When you land, you use your phone to check your emails, send a quick text message home to let the family know you’ve arrived safely and summon a car from a mobile application to take you to a hotel you booked on your mobile phone via a different application.
Today, when you need data service, you use your device to pull it down from the cloud via a high-speed network.
Many of us cannot remember a time when we weren’t dependent on our mobile devices and networks for most of our daily needs.
5G will turn this one-way interaction we have today with data into something new. Imagine a new network that will enable machines to communicate instantly without any human intervention, and to do things on our behalf and for our benefit without our active engagement.
The result will be a further transformation of how we live our lives, and a steep increase in machine-to-machine (M2M) communications to enable fuller, richer and more convenient lifestyles. This is the promise of 5G as it enables the Internet of Things (IoT).
You’ve likely read reports of the ongoing development of self-driving cars, and the promise that within the next 15-20 years, we can comfortably and safely read a newspaper during a long journey. Our cars will download real-time traffic information and use it to avoid congestion and accidents, getting us safely and quickly where we need to go.
The benefits extend far beyond convenience and avoiding traffic jams. The opportunity to not just reduce, but eliminate, car accidents will translate to saving more than one million lives every year in the U.S. alone. This means saving $300 billion in economic costs due to car crashes, and reducing annual CO2 emissions by as much as 300 million tons, just in U.S.
Mobile networks, in general, and 5G, in particular, will impact all industries. Through judicious use, we will be able to solve some complex problems of our time.
Consider, for instance, the problem the U.S. faces with water conservation. As California suffers through one of the most severe droughts on record, the issue of water conservation is generating national headlines.
Statistics show that 20 percent of our water supply is lost every single day because of leaks in the pipes that make up the national infrastructure. That equates to 71 billion gallons lost every day, or the daily water usage in California, Texas and Ohio — combined.
Monitoring every pipe in real time would require the ability to gather and analyze huge volumes of data at speeds that are just not possible today. 5G will enable utility providers to create a network that can sense, process and transmit the exact location and severity of a leak and alert proper resources in real time without the need for humans to laboriously collect and analyze data.
5G will also impact individual lives, and will enable us to be more human. The Daniel Project is a remarkable example of how we will be able to help people in need anywhere in the world that’s connected by high-speed data networks.
Created by Not Impossible, a California-based media and technology company, The Daniel Project uses 3D printing to create hands and arms for amputees in the war-torn South Sudan region.
In November 2013, CEO and founder Mick Ebeling set up the world’s first 3D-printing prosthetic lab and training facility. Just a few weeks later, the facility printed a prosthetic hand that allowed a teenager to feed himself for the first time in two years.

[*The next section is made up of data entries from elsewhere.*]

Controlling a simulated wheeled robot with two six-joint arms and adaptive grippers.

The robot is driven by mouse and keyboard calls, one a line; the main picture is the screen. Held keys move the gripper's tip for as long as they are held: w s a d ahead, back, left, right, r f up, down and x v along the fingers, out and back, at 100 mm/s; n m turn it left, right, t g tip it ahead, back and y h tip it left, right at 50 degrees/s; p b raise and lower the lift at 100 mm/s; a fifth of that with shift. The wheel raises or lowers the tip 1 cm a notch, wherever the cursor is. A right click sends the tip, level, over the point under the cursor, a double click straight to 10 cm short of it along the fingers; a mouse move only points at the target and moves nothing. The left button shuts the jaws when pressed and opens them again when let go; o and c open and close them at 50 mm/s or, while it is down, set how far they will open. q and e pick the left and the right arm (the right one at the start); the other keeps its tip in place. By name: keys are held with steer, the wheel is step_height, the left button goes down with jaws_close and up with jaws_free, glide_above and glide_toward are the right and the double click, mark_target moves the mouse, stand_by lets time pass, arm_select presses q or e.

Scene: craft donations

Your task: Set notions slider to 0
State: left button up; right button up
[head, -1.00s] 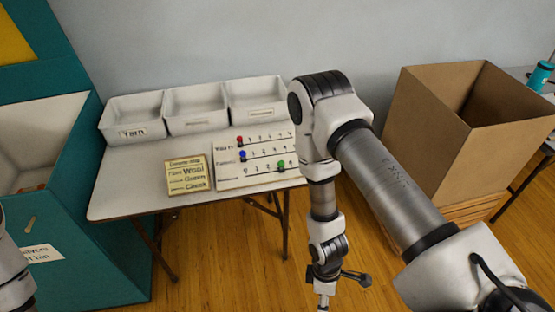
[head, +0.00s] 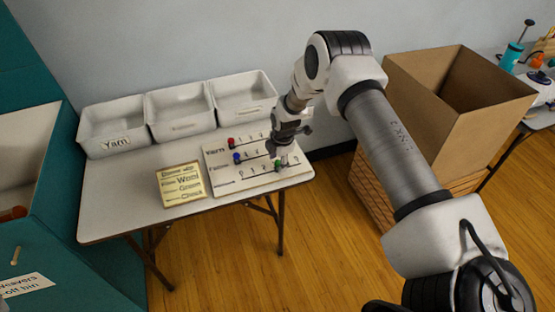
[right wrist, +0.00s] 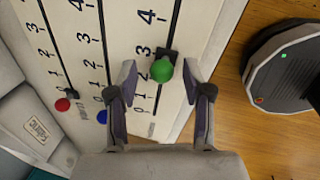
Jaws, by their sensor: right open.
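The notions slider has a green knob (right wrist: 161,70) on the lowest row of the white slider board (head: 215,160). In the right wrist view my right gripper (right wrist: 159,76) is open, with one finger on each side of the green knob and gaps between. The red knob (head: 231,141) and blue knob (head: 237,157) sit near the low ends of their rows. My left gripper is out of view.
A yellow note card (head: 182,185) lies left of the board on the table (head: 130,205). White bins (head: 180,112) line the table's back. A cardboard box (head: 440,105) stands to the right, and a teal bin (head: 60,235) to the left.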

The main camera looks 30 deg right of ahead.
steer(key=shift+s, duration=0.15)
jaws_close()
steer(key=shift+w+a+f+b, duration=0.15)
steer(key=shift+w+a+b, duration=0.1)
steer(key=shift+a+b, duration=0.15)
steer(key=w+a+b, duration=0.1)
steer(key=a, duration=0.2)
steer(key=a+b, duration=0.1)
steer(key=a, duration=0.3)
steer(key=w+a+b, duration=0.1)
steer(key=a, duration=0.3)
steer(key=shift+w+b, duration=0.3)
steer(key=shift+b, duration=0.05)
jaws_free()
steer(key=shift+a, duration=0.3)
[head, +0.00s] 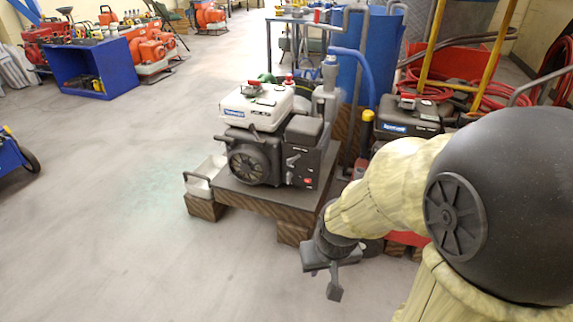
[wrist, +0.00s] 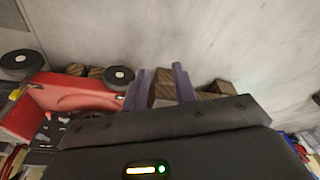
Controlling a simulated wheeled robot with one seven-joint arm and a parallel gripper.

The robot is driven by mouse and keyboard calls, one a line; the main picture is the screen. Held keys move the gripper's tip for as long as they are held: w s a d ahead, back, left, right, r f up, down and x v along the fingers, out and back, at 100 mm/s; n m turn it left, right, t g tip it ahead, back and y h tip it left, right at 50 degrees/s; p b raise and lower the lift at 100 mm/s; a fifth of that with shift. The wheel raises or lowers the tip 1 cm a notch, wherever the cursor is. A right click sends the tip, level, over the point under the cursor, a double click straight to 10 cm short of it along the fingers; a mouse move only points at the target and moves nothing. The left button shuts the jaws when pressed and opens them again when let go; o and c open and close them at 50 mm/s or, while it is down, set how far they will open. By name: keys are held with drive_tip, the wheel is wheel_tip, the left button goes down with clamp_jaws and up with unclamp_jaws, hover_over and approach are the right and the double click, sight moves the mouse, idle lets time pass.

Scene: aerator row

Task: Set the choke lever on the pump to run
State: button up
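The pump (head: 262,110), with a white top and a dark engine body, stands on a grey board on wooden blocks. A small light-grey lever (head: 291,161) shows on its dark front panel. It looks like the choke lever, but its setting is too small to read. A red switch sits low on the same panel. My gripper (head: 325,281) hangs in front of and below the pump, to its right, apart from it. In the wrist view its two fingers (wrist: 160,82) are apart with nothing held between them. The lever is not discernible there.
A metal pan (head: 206,172) sits at the pump's left. A second engine (head: 408,118) and a cart with yellow handles (head: 438,45) stand close on the right. A blue barrel (head: 378,55) is behind. The floor at left and front is clear.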

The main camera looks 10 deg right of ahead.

The team cannot staff the facility year-round, so they taught locals how to print and assemble the 3D prostheses. Today, by sharing data with collaborators in the U.S., the local trainees can produce 5-6 new arms a month. A 5G network will facilitate such a high level of collaboration that the number could swell to 5-6 new arms, or many more, every day.
So, if 5G will have all these benefits for us, what then are the next steps to rolling out these networks and actually realizing this vision?
There are critical security issues that technology developers must address.
There are several technical hurdles to overcome, and the biggest is for the industry and the world’s governments to work together to develop a standard for 5G.
Setting a standard will allow multiple devices, multiple networks and multiple users (humans/machines/drones/robots/phones/wearables) to access the network and its data in a consistent way, eliminating the need for humans to intervene. Additionally, allocation of more radio spectrum is vital to meet increased demand for capacity and data rates beyond 2020.
Further, there are critical security issues that technology developers must address. Much of the growth in the IoT trend will be based on M2M communication. How machines share data is very different from how they communicate with humans, or how humans communicate with machines or one another.
Traditional security solutions used to protect our computers and phones against cyberattacks will not work on connected printers, cars or smart-city infrastructure systems. Device and equipment manufacturers will play a critical role in enabling 5G connectivity by embedding security during the product design and development cycle.
By 2030, 5G will transform and create many uses that we cannot even think of yet. We will live in a world that will have 10-100 times more Internet-connected devices than there are humans. Hundreds of billions of machines will be sensing, processing and transmitting data without direct human control and intervention.
5G performance targets stretch far beyond speed and capacity to lower costs for connected sensors, low energy, perceptibly zero latency and more. 5G will enable extremely diverse use cases of the IoT, and it will be the first mobile generation designed from the beginning to address high-speed broadband, critical machine type and M2M-type communication in one system of systems.